The agency also maintained the UAE's foreign-currency senior unsecured debt rating at Aa2 and its medium-term note program rating at Aa2. Its local- and foreign-currency country ceilings remain at Aaa.
The latest assessment comes as Gulf economies navigate heightened geopolitical uncertainty stemming from disruptions to shipping routes and energy markets. Credit rating agencies have increasingly focused on the region's fiscal strength, sovereign wealth buffers and progress in economic diversification when evaluating countries' ability to withstand external shocks.
Moody's said the UAE's high per-capita income, effective policymaking and progress in developing non-hydrocarbon industries strengthen its capacity to absorb economic shocks.
However, Moody's expects hydrocarbon production to decline as a result of the disruption.
"We expect real GDP (gross domestic product) to contract by around 7 percent in 2026, driven by a decline in hydrocarbon production by 23 percent and a contraction in the non-hydrocarbon sector by 4 percent, driven by disruption to trade and confidence-sensitive sectors," Moody's report stated.

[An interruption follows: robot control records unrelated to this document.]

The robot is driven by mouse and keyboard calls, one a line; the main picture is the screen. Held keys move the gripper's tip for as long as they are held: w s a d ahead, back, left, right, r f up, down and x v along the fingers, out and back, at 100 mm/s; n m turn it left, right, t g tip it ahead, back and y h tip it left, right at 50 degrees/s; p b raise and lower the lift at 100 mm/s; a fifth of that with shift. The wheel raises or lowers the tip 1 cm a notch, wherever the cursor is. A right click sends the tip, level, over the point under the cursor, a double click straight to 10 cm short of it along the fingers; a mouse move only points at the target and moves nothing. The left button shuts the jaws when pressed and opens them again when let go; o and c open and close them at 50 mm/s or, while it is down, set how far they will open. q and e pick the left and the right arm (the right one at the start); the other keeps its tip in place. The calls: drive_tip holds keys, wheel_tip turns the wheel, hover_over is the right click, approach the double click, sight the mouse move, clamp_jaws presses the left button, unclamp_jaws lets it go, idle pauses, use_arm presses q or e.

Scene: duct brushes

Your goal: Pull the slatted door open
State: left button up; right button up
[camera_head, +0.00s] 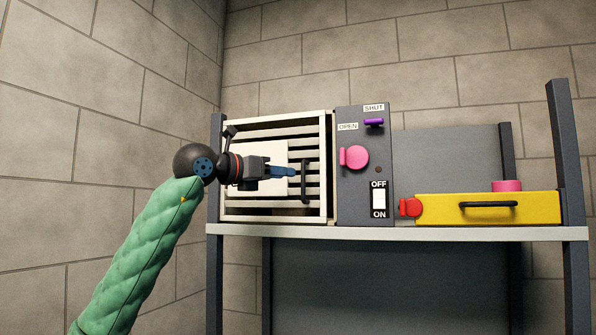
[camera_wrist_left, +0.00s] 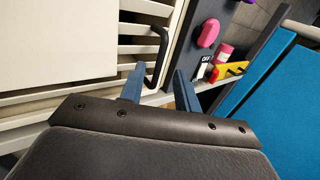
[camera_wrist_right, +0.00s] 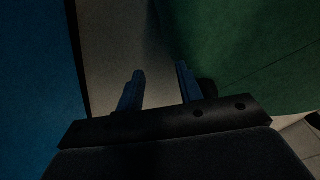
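The slatted door (camera_head: 275,212) is cream with horizontal slats, a plain pale panel in its middle and a black vertical bar handle (camera_head: 306,182) near its right edge. It looks shut or nearly so in the head view. My left gripper (camera_head: 292,172) is in front of the door, close to the left of the handle. In the left wrist view its blue fingers (camera_wrist_left: 160,88) are spread apart, with the handle (camera_wrist_left: 159,58) just beyond and between them. I cannot tell whether they touch it. My right gripper (camera_wrist_right: 160,88) is open and empty; the head view does not show it.
Right of the door is a grey panel (camera_head: 364,205) with a pink knob (camera_head: 355,158), a purple latch (camera_head: 374,122) and an OFF/ON switch (camera_head: 378,199). A yellow drawer (camera_head: 445,209) with a red knob (camera_head: 410,207) sits farther right on the shelf (camera_head: 400,233).

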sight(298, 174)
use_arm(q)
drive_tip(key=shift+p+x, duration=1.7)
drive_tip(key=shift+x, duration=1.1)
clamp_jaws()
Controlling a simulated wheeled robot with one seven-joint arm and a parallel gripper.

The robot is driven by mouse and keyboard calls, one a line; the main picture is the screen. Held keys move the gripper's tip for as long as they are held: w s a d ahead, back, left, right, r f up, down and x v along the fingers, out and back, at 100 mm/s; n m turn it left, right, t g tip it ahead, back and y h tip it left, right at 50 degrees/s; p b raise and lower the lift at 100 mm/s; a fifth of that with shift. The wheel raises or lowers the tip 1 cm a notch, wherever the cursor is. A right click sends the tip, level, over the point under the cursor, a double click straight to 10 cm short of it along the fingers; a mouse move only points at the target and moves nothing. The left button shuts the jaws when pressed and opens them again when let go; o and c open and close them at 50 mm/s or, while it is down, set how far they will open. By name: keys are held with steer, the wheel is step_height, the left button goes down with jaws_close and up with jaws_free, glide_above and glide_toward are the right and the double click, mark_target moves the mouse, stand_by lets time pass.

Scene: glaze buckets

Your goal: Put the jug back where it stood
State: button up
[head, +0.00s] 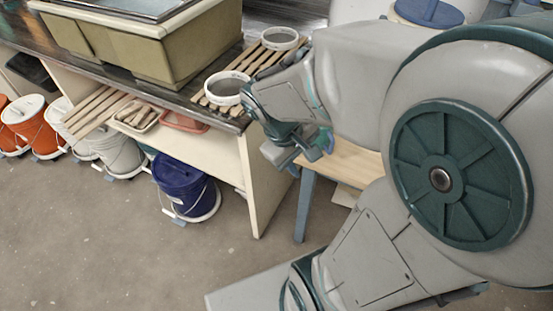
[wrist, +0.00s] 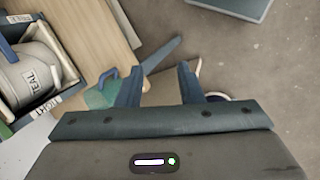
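My gripper (head: 317,146) is in the head view just right of the shelf unit's end, beside the wooden bench top. In the wrist view its two fingers (wrist: 159,82) stand apart with nothing seen between them. A green vessel with a blue loop handle (wrist: 101,95), which looks like the jug, shows in the wrist view just left of the left finger. The finger and the gripper body hide part of it, and I cannot tell what it rests on.
The wooden bench (head: 352,160) has blue legs. A dark blue bucket (head: 183,187) and several others stand under the shelf unit (head: 267,185). Two white-rimmed bowls (head: 226,86) sit on slats. Open floor (head: 120,245) lies in front.

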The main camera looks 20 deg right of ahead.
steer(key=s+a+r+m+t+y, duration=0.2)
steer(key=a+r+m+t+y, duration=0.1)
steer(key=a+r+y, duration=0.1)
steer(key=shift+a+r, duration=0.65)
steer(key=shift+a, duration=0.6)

Across the Gulf, Moody's latest sovereign actions point to sharply different levels of resilience.
Qatar retained an Aa2 rating with a stable outlook, matching the UAE, while Saudi Arabia was affirmed at Aa3 with a stable outlook, supported partly by its ability to route oil through the East-West pipeline and Red Sea terminals.
Kuwait kept its A1 stable rating while Bahrain's weaker B2 rating carries a negative outlook as the regional conflict compounds its fiscal pressures.
The assessment also assumes that Abu Dhabi would provide full financial support to the federal government if required.
Abu Dhabi's government financial assets exceeded 300 percent of the emirate's GDP at the end of 2025, according to the agency. The UAE can also bypass the Strait of Hormuz for some oil exports through the Habshan-Fujairah pipeline.
Tourism, real estate, logistics, transport and foreign investment are expected to face pressure from weaker confidence and interrupted connectivity.
Higher oil prices, forecast to average between $90 and $110 a barrel in 2026, are expected to partly offset lower export volumes. Moody's projects economic growth will rebound to 13 percent in 2027 as trade flows resume and non-hydrocarbon activity recovers.
The federal government recorded an estimated budget surplus equivalent to 0.8 percent of GDP in 2025, while federal debt is expected to remain at about 3 percent to 4 percent of GDP.
Moody's said an escalation damaging strategic infrastructure could place downward pressure on the rating. Improved transparency, reduced geopolitical risks and greater resilience to the global energy transition could support an upgrade.